Jigger, Beaker & Glass needs a little translation in all contexts. The cocktails are outdated (understandable, they're nearly a century old), and the techniques apply to a time when ice wasn't always readily available. Some of the language Baker uses about race and place would be considered offensive in this century. I take that with the grain of salt that a man long since dead can’t go back and edit his work, and that we have no business rewriting history.

However, Baker does what few other cocktail enthusiasts did back then. He tells stories. And these are Jay Gatsby level, high adventure stories. Boating with Hemingway in the Caribbean, floating around Southeast Asia, running through the streets of Paris; Baker lived a life I've dreamt of living. It was a time when the world was a lot bigger than it is now; we fly to Europe in six hours, Baker would travel by boat for weeks on end. Somehow, a part of me thinks I'd prefer the latter.

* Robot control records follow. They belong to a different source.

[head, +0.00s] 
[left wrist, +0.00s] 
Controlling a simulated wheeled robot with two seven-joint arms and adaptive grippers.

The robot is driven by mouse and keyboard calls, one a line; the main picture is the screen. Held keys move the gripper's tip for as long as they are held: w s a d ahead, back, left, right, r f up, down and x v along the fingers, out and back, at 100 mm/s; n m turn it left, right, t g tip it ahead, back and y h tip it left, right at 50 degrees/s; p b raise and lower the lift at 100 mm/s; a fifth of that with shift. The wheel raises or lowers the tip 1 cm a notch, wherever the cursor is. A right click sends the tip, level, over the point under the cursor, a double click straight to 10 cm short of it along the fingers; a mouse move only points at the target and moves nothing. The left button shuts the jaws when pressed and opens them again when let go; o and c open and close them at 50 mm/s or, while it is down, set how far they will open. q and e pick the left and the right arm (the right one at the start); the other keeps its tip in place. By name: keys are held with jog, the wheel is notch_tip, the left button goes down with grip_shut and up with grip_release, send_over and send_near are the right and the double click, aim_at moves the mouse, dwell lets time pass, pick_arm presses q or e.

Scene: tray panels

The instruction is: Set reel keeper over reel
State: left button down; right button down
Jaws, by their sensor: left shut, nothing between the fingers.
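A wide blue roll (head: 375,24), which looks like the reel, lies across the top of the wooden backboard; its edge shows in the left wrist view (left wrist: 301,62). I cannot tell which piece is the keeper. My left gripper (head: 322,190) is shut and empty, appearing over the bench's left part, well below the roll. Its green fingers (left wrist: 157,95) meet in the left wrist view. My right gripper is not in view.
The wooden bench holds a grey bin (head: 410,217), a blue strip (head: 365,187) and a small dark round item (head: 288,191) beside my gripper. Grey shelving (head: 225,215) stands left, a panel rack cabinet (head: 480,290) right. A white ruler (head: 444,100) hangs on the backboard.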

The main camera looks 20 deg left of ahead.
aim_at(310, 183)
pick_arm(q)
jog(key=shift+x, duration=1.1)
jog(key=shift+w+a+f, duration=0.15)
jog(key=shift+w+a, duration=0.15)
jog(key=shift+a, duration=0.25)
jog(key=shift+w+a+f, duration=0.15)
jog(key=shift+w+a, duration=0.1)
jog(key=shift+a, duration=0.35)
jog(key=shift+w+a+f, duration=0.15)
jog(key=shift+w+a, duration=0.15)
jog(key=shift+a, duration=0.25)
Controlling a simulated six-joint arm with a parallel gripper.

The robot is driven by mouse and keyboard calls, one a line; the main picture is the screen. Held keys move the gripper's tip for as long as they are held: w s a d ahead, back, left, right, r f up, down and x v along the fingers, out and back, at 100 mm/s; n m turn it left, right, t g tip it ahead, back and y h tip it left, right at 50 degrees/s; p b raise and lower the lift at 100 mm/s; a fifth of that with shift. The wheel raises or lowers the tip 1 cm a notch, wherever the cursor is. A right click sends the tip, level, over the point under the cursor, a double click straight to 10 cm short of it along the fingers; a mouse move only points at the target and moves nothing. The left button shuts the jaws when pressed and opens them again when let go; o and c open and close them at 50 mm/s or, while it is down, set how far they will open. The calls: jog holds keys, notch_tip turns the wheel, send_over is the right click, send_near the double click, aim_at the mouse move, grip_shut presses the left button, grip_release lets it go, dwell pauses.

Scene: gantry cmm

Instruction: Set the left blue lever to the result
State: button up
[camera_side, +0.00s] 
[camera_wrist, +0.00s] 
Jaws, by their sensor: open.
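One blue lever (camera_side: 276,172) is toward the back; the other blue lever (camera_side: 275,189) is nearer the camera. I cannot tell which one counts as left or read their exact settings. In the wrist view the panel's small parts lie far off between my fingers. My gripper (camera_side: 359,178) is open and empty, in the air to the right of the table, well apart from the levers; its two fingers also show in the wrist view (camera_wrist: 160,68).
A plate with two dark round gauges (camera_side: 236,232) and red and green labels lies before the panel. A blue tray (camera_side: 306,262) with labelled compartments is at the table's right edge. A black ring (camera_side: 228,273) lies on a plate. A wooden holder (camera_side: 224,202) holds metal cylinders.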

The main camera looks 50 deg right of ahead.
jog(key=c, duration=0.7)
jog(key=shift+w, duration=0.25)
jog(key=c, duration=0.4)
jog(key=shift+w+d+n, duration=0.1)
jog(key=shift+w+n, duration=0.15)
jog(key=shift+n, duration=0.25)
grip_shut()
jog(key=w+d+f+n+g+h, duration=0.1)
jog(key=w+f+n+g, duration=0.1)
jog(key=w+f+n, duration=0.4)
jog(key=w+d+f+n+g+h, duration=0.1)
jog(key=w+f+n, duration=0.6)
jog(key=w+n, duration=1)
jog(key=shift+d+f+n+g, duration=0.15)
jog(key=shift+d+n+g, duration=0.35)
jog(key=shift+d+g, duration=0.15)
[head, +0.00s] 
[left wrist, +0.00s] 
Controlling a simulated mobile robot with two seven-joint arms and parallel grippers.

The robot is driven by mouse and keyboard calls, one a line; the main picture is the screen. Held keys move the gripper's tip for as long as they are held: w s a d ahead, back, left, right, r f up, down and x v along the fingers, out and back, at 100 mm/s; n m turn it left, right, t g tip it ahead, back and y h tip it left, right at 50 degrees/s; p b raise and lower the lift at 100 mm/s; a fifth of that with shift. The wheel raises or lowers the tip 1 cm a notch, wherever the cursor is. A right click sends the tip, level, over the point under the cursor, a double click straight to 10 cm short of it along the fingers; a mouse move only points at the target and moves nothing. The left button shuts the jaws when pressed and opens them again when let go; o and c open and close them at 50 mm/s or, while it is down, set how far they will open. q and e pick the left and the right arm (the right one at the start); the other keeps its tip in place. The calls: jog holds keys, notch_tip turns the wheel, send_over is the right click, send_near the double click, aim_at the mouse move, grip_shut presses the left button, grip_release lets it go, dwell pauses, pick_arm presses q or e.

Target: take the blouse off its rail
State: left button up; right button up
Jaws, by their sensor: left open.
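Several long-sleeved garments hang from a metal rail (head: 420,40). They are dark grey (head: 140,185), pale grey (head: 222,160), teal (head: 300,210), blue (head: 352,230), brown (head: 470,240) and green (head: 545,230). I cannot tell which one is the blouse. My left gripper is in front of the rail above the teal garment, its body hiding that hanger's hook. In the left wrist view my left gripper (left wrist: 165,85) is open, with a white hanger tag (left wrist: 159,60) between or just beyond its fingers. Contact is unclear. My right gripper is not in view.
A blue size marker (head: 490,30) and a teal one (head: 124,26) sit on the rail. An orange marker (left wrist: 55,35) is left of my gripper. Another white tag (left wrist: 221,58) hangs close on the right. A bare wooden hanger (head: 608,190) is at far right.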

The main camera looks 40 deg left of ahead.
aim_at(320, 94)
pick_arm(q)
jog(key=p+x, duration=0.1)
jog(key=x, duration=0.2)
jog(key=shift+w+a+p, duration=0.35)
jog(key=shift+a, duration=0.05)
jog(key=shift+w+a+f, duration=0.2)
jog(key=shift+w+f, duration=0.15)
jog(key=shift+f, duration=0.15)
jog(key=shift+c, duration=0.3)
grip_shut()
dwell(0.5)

During his travels he compiled both cocktails and the people who created them. This never ending list of names and character traits is dizzying - and in that context, I'd recommend keeping JB&G by your nightstand and reading an anecdote each night instead of taking the whole book in one gulp. The progression is based on the drinks, not places, so he bounces from Havana to Manila without coming up for air.

This is easily one of the best written compendiums I've found from this era. It isn't tied to a brand or an organization, it's simply one man's mission to find the best cocktails the world has to offer. He succeeds. It's enough to make me want to hop on a boat tomorrow.